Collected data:
▼

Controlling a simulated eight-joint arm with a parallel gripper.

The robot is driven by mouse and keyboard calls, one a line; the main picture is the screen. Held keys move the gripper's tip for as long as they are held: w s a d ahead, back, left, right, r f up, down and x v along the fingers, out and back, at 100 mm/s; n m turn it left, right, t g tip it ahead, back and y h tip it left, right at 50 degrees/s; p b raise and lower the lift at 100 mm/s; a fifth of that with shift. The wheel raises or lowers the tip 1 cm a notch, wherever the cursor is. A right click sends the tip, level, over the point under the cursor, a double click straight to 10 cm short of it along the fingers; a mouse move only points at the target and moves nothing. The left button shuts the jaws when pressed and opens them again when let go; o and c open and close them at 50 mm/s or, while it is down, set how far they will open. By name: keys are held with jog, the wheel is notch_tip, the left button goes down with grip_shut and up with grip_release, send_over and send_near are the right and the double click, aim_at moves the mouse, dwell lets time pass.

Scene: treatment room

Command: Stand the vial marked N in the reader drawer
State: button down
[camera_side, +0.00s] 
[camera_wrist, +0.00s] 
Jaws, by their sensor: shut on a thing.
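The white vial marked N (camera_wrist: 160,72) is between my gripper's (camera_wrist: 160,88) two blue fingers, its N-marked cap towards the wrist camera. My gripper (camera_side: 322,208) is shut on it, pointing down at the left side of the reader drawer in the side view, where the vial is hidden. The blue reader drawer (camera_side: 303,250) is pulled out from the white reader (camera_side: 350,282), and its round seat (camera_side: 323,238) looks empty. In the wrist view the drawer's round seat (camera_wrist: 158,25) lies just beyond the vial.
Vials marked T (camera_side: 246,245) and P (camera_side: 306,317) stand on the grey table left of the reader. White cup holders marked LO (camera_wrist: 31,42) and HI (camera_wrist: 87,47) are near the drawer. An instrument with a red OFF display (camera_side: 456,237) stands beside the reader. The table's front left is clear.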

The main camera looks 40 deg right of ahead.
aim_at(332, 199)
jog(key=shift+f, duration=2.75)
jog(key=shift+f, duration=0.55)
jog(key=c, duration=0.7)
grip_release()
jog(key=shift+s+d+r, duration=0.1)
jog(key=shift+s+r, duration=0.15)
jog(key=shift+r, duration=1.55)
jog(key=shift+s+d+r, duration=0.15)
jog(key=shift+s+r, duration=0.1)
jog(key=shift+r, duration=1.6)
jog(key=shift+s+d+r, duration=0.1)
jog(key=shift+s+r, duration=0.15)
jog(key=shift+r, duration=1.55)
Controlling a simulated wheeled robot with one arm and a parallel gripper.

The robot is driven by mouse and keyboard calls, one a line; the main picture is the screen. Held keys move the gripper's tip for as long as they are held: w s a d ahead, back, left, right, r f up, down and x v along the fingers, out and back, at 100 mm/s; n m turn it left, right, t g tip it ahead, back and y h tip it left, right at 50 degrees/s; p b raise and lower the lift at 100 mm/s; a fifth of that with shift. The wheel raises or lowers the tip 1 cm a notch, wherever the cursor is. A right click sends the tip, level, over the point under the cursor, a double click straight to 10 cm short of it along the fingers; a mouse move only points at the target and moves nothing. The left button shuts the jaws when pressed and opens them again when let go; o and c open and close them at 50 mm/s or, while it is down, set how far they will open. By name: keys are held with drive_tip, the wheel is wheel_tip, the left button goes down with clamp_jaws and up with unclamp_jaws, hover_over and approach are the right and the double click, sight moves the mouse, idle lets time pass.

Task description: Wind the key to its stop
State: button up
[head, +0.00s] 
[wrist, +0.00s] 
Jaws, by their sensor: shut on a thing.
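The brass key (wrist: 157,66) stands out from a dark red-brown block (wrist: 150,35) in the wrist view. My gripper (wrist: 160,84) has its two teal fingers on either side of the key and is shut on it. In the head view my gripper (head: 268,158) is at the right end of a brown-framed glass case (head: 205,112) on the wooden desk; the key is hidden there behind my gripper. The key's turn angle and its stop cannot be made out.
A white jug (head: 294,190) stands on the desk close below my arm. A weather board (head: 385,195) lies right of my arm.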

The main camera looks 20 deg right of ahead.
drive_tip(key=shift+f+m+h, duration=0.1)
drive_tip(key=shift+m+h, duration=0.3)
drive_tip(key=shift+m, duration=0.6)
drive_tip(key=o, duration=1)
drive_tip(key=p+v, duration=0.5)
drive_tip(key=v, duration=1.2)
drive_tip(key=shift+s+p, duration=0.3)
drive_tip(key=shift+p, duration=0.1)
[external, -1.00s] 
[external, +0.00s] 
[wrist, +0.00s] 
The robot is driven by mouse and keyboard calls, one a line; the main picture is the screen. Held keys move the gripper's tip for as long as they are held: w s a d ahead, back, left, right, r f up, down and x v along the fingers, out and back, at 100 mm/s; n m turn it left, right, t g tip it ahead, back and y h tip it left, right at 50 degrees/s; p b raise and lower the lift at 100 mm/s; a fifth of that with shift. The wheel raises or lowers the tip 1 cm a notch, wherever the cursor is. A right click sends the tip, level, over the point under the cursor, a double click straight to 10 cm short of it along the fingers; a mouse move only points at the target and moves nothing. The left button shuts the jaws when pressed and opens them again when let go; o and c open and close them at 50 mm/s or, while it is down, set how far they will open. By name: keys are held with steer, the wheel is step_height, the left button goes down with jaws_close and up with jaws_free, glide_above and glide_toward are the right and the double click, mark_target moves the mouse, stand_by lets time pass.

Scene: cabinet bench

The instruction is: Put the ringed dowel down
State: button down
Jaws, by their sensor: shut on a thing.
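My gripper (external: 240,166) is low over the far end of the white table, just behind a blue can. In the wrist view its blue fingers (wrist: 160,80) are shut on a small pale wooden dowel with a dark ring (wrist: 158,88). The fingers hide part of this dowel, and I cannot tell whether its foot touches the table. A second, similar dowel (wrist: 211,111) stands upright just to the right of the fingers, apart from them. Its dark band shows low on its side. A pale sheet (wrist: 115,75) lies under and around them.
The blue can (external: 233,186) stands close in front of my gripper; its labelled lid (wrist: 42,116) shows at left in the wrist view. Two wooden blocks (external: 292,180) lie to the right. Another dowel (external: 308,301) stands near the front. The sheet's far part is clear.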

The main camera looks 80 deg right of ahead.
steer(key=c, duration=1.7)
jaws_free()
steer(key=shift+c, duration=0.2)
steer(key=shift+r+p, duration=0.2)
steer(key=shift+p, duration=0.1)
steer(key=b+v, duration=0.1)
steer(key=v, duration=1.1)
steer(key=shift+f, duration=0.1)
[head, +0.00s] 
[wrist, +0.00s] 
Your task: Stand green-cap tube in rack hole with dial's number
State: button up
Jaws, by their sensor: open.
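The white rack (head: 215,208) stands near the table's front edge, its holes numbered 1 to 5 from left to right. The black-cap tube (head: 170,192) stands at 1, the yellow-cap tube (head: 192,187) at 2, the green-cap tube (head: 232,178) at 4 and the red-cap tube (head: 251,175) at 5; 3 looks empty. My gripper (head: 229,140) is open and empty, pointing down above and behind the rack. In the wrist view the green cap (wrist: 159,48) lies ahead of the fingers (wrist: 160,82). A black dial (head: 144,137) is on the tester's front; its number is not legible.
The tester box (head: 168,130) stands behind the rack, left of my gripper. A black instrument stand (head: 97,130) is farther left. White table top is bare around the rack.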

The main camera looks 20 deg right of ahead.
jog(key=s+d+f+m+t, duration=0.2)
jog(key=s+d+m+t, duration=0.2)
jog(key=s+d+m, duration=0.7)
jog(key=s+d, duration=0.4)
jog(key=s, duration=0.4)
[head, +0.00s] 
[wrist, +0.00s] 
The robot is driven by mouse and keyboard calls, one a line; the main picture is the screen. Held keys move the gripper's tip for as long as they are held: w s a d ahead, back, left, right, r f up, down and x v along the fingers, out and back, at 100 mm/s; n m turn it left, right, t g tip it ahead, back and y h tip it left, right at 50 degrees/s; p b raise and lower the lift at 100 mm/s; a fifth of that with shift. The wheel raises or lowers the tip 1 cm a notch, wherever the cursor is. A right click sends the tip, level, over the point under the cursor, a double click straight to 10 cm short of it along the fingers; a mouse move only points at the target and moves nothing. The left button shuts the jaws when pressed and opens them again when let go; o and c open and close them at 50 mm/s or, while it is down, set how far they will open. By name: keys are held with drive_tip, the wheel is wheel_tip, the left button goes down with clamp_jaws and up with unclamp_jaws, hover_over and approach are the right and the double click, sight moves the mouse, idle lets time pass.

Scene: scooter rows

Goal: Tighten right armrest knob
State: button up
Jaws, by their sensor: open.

▲
▼

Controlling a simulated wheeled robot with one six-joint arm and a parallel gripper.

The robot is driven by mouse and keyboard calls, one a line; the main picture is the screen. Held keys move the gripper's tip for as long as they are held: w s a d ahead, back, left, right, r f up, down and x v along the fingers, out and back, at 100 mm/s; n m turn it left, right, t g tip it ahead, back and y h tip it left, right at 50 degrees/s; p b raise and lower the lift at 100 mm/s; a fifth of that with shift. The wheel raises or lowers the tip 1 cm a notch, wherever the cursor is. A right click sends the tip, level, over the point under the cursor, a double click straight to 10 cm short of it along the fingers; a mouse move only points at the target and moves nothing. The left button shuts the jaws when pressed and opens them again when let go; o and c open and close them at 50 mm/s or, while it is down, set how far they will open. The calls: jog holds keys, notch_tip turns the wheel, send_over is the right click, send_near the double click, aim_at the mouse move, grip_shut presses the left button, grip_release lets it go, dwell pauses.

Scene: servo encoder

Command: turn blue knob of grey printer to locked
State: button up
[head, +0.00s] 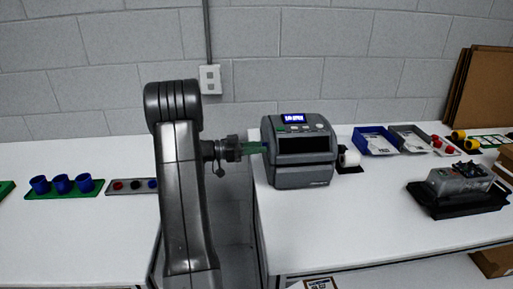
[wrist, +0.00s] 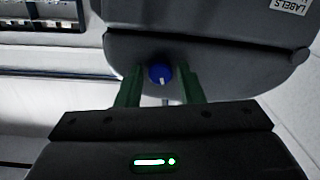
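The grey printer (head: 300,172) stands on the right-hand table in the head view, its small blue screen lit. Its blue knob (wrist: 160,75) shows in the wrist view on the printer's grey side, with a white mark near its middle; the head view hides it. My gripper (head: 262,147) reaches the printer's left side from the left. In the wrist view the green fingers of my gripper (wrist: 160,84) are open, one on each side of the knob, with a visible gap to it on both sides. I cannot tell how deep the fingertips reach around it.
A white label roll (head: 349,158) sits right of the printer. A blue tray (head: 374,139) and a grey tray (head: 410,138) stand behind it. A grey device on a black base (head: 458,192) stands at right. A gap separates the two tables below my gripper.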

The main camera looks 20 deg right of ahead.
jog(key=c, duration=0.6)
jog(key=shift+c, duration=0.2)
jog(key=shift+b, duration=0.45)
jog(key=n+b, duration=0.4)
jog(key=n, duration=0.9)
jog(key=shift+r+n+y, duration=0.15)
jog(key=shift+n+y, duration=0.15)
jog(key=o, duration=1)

▲

Goal of the exercise
Find the string "wheeled" in the entries above and return each line that holds it.

Exercise output
Controlling a simulated wheeled robot with one arm and a parallel gripper.
Controlling a simulated wheeled robot with one six-joint arm and a parallel gripper.

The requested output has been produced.